Without including any images, repeat the data exactly.
++++
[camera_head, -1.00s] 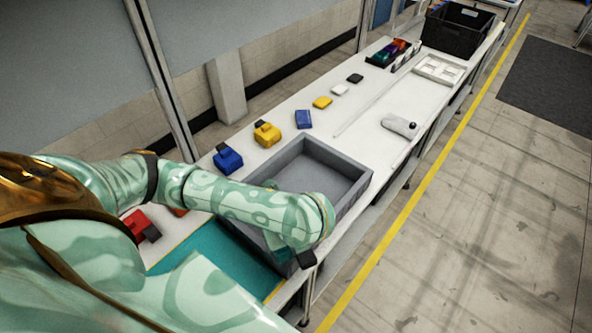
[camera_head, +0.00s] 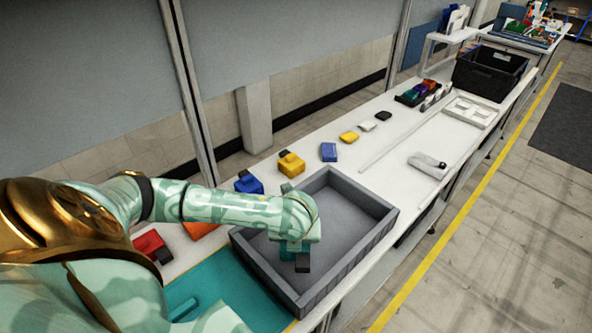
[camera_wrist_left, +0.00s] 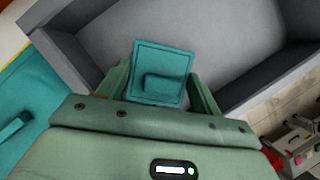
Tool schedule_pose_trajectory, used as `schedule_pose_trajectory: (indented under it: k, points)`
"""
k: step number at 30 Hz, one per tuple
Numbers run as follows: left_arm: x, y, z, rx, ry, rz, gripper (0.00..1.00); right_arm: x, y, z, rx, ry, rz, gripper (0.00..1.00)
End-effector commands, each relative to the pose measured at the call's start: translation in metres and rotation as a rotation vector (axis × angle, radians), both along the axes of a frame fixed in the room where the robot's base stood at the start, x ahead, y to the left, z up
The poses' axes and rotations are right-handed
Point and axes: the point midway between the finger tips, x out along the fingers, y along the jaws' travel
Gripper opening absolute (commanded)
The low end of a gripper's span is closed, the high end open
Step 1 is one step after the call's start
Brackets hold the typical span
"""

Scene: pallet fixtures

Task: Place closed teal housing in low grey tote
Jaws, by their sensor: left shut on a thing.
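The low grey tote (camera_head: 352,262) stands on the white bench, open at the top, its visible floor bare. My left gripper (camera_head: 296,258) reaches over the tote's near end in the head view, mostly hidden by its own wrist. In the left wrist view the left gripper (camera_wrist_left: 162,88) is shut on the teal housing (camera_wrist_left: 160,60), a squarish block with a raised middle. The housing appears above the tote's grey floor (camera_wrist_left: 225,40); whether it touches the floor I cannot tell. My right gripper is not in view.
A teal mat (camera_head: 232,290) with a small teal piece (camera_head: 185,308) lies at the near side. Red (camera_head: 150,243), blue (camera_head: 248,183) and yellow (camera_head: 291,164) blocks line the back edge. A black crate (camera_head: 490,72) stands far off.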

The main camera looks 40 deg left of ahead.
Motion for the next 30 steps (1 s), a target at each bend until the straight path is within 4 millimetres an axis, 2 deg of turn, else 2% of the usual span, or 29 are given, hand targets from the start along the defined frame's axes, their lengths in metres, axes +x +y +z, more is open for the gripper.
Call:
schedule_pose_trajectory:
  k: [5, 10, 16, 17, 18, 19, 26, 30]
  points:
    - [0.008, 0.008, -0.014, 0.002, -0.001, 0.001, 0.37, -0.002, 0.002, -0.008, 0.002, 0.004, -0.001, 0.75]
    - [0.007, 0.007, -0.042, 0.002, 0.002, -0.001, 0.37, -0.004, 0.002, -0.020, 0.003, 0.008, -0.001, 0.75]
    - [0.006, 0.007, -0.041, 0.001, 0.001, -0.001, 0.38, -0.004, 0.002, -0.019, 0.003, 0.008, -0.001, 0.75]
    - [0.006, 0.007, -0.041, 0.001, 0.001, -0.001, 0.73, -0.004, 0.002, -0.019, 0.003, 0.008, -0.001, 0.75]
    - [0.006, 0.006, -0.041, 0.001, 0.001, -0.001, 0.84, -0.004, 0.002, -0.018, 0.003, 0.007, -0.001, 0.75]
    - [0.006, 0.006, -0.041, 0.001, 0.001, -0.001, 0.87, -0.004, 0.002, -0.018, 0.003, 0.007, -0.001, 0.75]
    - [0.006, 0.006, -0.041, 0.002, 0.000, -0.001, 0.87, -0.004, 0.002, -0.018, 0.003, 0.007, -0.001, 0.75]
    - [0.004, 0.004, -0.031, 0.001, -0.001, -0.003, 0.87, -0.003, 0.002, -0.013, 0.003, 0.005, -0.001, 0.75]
++++
▶ [Complete answer]
[camera_head, -1.00s] 
[camera_head, +0.00s] 
[camera_wrist_left, +0.00s] 
Tool schedule_pose_trajectory, used as `schedule_pose_trajectory: (indented under it: k, points)`
"""
k: step number at 30 Hz, one per tuple
Numbers run as follows: left_arm: x, y, z, rx, ry, rz, gripper (0.00..1.00); right_arm: x, y, z, rx, ry, rz, gripper (0.00..1.00)
End-effector commands, each relative to the pose measured at the call's start: translation in metres and rotation as a rotation vector (axis × angle, radians), both along the axes of a frame fixed in the room where the robot's base stood at the start, x ahead, y to the left, z up
The poses' axes and rotations are right-handed
Point and axes: the point midway between the finger tips, x out along the fingers, y along the jaws' travel
Gripper opening absolute (commanded)
The low end of a gripper's span is closed, the high end open
Step 1 is one step after the call's start
Brackets hold the typical span
"""

Scene: pallet fixtures

Task: Place closed teal housing in low grey tote
Jaws, by their sensor: left shut on a thing.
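The low grey tote (camera_head: 352,262) stands on the white bench, open at the top, its visible floor bare. My left gripper (camera_head: 296,258) reaches over the tote's near end in the head view, mostly hidden by its own wrist. In the left wrist view the left gripper (camera_wrist_left: 162,88) is shut on the teal housing (camera_wrist_left: 160,60), a squarish block with a raised middle. The housing appears above the tote's grey floor (camera_wrist_left: 225,40); whether it touches the floor I cannot tell. My right gripper is not in view.
A teal mat (camera_head: 232,290) with a small teal piece (camera_head: 185,308) lies at the near side. Red (camera_head: 150,243), blue (camera_head: 248,183) and yellow (camera_head: 291,164) blocks line the back edge. A black crate (camera_head: 490,72) stands far off.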

The main camera looks 40 deg left of ahead.
Motion for the next 30 steps (1 s), a target at each bend until the straight path is within 4 millimetres an axis, 2 deg of turn, else 2% of the usual span, or 29 are given, hand targets from the start along the defined frame's axes, their lengths in metres, axes +x +y +z, more is open for the gripper.
Call:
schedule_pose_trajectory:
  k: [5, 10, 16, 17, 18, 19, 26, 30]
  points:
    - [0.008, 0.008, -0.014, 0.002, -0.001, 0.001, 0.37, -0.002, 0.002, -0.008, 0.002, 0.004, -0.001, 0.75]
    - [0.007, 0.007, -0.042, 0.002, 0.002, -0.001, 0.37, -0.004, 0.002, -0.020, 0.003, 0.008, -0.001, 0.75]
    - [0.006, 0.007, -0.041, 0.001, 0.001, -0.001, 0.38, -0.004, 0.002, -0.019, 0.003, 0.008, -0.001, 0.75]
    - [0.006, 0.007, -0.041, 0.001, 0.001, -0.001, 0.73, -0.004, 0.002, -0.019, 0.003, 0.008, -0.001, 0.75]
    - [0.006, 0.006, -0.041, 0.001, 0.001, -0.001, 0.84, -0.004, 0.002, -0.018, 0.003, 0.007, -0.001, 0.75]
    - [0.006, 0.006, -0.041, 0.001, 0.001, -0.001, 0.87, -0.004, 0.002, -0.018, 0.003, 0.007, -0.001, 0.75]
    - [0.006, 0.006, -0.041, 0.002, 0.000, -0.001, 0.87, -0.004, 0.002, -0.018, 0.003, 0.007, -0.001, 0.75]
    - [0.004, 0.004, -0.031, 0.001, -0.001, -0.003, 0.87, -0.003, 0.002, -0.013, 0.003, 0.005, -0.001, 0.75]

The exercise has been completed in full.